Short problem
The data follows this line. Copy verbatim the line with "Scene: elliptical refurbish" and each line after it to the end.

─── Given data ───

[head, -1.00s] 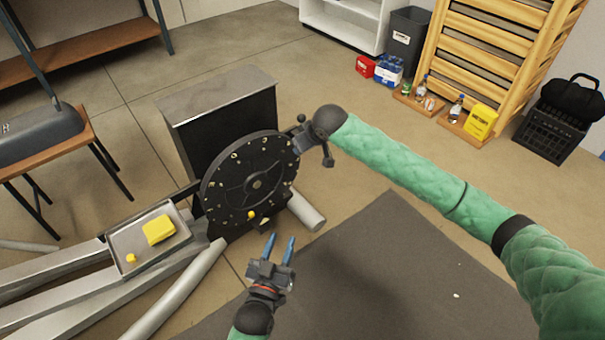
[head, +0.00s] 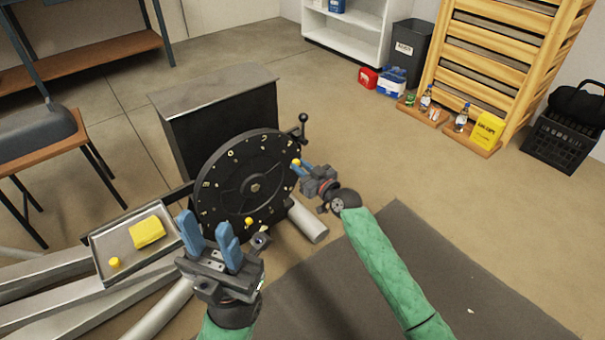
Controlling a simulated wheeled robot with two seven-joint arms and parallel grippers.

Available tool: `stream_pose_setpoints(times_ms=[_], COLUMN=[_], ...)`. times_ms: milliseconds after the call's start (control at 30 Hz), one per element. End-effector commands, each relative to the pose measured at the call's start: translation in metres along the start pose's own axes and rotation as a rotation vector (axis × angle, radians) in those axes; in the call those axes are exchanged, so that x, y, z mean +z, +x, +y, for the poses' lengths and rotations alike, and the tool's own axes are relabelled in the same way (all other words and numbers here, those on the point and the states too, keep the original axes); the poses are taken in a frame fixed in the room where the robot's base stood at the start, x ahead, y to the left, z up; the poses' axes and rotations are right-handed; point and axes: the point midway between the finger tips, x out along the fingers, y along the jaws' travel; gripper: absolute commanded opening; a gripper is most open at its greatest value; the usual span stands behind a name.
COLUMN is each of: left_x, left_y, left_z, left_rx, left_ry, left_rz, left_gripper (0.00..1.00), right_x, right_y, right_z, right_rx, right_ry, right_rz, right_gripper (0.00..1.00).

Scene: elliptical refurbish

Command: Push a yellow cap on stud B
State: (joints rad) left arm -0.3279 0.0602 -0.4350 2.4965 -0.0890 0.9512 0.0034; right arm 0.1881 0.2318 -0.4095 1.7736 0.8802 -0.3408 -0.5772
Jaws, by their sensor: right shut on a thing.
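The black disc (head: 230,180) stands upright with small studs and marks around its rim; I cannot read which is stud B. A yellow cap (head: 249,221) sits low on its rim. My right gripper (head: 299,166) is shut on another yellow cap (head: 296,161) at the disc's right rim; I cannot tell whether that cap touches a stud. My left gripper (head: 208,230) is open and empty, in front of the disc's lower left. A loose yellow cap (head: 114,262) lies in the metal tray (head: 125,250).
A yellow block (head: 147,232) lies in the tray. A black handle (head: 303,127) sticks out at the disc's upper right. A dark metal-topped cabinet (head: 215,100) stands behind the disc. A grey pipe (head: 309,221) lies on its right.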

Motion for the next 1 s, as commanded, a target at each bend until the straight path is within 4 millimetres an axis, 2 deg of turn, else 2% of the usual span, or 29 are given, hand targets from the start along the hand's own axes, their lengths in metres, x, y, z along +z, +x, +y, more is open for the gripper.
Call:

───

Exercise solution
Scene: elliptical refurbish

Command: Push a yellow cap on stud B
State: (joints rad) left arm -0.3279 0.0602 -0.4350 2.4965 -0.0890 0.9512 0.0034; right arm 0.1881 0.2318 -0.4095 1.7736 0.8802 -0.3408 -0.5772
Jaws, by their sensor: right shut on a thing.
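The black disc (head: 230,180) stands upright with small studs and marks around its rim; I cannot read which is stud B. A yellow cap (head: 249,221) sits low on its rim. My right gripper (head: 299,166) is shut on another yellow cap (head: 296,161) at the disc's right rim; I cannot tell whether that cap touches a stud. My left gripper (head: 208,230) is open and empty, in front of the disc's lower left. A loose yellow cap (head: 114,262) lies in the metal tray (head: 125,250).
A yellow block (head: 147,232) lies in the tray. A black handle (head: 303,127) sticks out at the disc's upper right. A dark metal-topped cabinet (head: 215,100) stands behind the disc. A grey pipe (head: 309,221) lies on its right.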

Motion for the next 1 s, as commanded, a target at each bend until the straight path is within 4 millimetres an axis, 2 deg of turn, else 2% of the usual span, or 29 are given, hand targets from the start along the hand's own axes, their lengths in metres, x, y, z along +z, +x, +y, more is open for the gripper.
Call:

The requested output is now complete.